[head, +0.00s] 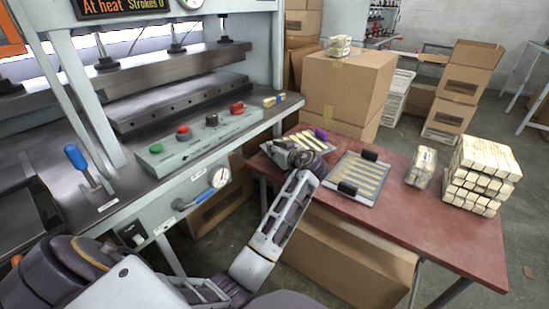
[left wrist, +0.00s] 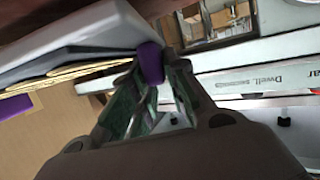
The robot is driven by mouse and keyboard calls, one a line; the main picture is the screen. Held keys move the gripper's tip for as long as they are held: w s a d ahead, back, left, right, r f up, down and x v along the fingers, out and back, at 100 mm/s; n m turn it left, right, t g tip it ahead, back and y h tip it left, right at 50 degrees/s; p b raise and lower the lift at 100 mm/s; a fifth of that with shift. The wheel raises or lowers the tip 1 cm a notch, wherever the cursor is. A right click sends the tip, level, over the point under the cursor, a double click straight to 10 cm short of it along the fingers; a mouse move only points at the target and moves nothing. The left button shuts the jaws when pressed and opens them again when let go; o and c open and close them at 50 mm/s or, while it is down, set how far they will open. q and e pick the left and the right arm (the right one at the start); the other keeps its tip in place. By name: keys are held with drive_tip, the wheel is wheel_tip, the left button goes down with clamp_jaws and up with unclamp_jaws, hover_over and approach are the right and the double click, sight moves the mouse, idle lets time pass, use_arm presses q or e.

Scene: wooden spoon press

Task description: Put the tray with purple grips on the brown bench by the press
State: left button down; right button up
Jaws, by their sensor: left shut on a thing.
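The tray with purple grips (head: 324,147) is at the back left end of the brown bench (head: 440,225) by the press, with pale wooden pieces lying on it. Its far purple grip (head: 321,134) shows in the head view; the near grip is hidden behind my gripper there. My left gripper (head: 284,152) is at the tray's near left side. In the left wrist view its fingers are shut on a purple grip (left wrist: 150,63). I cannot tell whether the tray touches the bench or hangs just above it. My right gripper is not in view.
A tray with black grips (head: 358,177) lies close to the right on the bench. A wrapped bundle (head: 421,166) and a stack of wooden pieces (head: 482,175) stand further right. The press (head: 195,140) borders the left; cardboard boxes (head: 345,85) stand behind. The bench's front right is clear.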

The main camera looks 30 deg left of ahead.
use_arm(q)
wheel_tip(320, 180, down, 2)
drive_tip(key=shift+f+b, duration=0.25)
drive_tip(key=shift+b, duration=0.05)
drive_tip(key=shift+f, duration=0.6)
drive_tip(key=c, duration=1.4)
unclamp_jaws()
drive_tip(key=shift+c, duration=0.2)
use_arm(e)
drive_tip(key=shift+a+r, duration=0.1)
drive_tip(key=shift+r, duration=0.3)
==
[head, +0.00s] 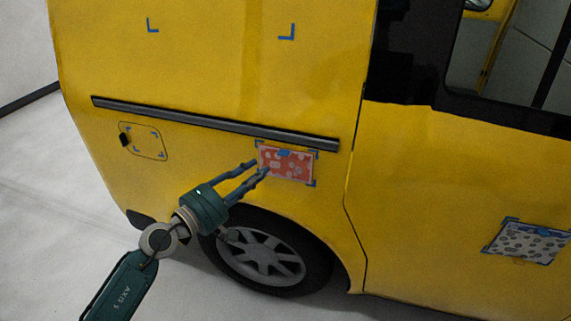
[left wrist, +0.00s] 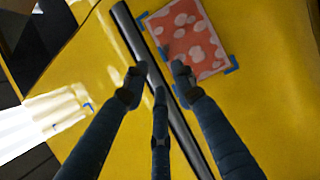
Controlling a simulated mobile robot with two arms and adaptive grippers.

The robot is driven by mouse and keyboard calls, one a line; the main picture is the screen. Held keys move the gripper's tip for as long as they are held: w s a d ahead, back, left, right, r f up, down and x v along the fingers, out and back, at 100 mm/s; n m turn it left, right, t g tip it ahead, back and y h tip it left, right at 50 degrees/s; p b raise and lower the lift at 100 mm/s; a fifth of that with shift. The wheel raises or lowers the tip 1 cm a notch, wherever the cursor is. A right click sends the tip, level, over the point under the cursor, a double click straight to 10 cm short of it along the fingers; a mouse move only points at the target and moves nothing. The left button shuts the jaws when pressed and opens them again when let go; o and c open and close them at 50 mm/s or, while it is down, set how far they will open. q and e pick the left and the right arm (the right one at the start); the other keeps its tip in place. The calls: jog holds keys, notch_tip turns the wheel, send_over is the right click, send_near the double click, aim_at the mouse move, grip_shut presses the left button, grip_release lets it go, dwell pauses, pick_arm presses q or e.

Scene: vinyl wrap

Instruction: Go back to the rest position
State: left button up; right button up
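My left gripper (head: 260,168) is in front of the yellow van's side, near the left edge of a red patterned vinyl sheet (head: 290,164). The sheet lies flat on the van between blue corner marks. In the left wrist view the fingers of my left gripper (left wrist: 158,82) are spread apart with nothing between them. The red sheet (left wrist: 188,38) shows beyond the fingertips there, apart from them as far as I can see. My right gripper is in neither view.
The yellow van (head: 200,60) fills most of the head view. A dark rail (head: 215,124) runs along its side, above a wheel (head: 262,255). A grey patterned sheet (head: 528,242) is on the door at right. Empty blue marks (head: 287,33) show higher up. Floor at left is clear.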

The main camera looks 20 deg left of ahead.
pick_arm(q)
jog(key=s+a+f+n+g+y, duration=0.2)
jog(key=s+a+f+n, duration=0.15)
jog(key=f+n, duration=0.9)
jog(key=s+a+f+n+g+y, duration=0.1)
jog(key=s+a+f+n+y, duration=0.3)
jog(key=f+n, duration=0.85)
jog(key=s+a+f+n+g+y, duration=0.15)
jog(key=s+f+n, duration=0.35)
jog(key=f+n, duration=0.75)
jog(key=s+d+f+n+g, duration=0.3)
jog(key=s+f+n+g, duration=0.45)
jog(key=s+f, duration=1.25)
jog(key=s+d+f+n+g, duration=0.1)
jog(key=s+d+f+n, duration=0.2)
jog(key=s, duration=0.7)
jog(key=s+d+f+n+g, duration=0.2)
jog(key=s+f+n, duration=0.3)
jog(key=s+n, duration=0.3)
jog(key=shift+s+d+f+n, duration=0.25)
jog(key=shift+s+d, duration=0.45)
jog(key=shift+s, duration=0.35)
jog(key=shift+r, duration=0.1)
* * *
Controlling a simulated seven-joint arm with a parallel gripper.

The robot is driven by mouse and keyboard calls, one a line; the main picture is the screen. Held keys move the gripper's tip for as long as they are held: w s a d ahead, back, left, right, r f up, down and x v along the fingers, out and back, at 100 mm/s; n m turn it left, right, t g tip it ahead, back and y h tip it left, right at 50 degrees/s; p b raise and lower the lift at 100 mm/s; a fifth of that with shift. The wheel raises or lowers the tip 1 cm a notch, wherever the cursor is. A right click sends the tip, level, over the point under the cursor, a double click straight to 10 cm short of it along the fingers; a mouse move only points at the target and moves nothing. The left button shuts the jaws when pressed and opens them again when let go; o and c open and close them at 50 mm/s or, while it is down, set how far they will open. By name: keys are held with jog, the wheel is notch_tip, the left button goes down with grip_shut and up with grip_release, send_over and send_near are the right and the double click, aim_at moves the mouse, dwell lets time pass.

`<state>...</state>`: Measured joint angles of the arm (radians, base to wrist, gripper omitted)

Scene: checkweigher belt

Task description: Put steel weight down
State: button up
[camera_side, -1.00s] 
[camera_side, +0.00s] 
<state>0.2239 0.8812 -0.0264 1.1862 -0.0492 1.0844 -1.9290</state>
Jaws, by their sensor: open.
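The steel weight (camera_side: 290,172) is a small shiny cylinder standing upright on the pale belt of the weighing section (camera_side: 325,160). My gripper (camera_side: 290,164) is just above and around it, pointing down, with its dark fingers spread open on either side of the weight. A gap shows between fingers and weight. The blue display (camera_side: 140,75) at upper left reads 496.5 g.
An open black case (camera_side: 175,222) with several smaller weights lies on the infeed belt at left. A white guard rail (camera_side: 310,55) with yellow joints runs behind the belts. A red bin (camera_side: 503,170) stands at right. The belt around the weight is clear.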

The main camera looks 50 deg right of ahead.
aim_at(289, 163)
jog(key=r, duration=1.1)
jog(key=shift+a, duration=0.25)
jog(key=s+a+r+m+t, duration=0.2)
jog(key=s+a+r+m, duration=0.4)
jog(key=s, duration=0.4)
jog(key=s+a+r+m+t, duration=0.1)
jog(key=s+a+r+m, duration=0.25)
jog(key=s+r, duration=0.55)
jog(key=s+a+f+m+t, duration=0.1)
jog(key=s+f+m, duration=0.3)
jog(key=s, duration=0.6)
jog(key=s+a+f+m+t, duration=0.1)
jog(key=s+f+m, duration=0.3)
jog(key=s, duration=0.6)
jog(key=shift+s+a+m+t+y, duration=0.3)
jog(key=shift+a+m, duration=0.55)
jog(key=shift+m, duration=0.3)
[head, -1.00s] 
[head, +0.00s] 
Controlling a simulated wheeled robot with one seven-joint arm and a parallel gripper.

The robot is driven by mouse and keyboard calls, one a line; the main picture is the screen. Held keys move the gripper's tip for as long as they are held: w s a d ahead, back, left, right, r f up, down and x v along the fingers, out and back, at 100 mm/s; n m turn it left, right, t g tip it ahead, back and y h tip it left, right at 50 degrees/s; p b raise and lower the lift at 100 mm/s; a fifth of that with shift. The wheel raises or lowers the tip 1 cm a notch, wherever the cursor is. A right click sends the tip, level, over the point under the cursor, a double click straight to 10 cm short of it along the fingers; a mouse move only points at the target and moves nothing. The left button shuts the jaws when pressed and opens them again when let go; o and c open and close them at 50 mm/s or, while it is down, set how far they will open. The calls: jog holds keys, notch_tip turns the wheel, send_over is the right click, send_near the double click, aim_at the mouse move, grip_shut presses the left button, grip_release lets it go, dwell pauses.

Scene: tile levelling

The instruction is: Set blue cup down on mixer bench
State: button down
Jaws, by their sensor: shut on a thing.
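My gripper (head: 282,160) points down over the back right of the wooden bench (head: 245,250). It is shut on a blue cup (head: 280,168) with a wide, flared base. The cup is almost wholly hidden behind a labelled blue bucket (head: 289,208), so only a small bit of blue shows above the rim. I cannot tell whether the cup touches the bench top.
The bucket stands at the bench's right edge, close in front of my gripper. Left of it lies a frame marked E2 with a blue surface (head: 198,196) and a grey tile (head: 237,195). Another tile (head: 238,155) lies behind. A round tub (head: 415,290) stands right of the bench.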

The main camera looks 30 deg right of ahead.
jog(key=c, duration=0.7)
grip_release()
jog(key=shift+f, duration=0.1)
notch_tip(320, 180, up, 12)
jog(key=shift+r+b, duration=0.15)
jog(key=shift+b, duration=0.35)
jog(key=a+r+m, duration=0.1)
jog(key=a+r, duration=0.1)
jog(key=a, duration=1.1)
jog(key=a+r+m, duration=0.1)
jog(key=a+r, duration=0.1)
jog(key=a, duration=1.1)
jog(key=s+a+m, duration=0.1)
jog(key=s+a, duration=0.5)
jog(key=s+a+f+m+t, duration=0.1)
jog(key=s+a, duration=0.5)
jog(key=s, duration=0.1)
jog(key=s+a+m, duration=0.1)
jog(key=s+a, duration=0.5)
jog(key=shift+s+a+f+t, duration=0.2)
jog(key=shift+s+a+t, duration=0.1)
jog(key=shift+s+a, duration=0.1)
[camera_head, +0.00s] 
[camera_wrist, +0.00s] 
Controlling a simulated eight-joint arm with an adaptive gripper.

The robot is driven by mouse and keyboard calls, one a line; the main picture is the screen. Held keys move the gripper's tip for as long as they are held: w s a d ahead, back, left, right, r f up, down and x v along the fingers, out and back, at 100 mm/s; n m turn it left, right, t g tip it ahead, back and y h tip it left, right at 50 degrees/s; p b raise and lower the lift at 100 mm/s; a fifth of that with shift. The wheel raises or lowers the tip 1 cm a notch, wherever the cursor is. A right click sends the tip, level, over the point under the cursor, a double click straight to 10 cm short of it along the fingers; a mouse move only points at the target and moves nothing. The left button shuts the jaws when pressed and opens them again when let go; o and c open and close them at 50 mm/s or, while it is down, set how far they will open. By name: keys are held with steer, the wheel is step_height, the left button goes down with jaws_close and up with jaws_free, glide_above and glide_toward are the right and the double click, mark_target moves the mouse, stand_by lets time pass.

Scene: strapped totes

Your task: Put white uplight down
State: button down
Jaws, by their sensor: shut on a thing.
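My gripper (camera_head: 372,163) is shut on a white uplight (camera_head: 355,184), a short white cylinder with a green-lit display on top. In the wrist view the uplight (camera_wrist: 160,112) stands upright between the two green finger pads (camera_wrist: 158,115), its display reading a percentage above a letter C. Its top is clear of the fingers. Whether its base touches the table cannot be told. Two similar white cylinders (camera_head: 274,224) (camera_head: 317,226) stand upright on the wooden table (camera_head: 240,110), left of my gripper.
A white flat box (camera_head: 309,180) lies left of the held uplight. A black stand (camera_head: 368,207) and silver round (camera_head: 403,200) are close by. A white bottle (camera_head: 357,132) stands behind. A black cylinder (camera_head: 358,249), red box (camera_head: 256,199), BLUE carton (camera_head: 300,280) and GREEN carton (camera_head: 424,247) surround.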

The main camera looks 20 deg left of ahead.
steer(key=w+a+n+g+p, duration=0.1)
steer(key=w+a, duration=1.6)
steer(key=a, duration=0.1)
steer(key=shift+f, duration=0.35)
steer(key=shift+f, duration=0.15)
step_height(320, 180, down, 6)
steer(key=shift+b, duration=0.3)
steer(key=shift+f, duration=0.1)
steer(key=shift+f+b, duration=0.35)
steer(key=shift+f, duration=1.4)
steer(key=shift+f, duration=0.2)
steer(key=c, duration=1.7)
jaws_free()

Do this: Quote nothing but the lines that run from the line containing "Controlling a simulated seven-joint" through the line containing "[camera_side, -1.00s]", keeping both of them word for word.

The completed task:
Controlling a simulated seven-joint arm with a parallel gripper.

The robot is driven by mouse and keyboard calls, one a line; the main picture is the screen. Held keys move the gripper's tip for as long as they are held: w s a d ahead, back, left, right, r f up, down and x v along the fingers, out and back, at 100 mm/s; n m turn it left, right, t g tip it ahead, back and y h tip it left, right at 50 degrees/s; p b raise and lower the lift at 100 mm/s; a fifth of that with shift. The wheel raises or lowers the tip 1 cm a notch, wherever the cursor is. A right click sends the tip, level, over the point under the cursor, a double click straight to 10 cm short of it along the fingers; a mouse move only points at the target and moves nothing. The left button shuts the jaws when pressed and opens them again when let go; o and c open and close them at 50 mm/s or, while it is down, set how far they will open. By name: keys are held with jog, the wheel is notch_tip, the left button goes down with grip_shut and up with grip_release, send_over and send_near are the right and the double click, aim_at moves the mouse, dwell lets time pass.

`<state>...</state>`: Measured joint angles of the arm (radians, base to wrist, gripper omitted)

Scene: checkweigher belt

Task description: Put steel weight down
State: button up
[camera_side, -1.00s] 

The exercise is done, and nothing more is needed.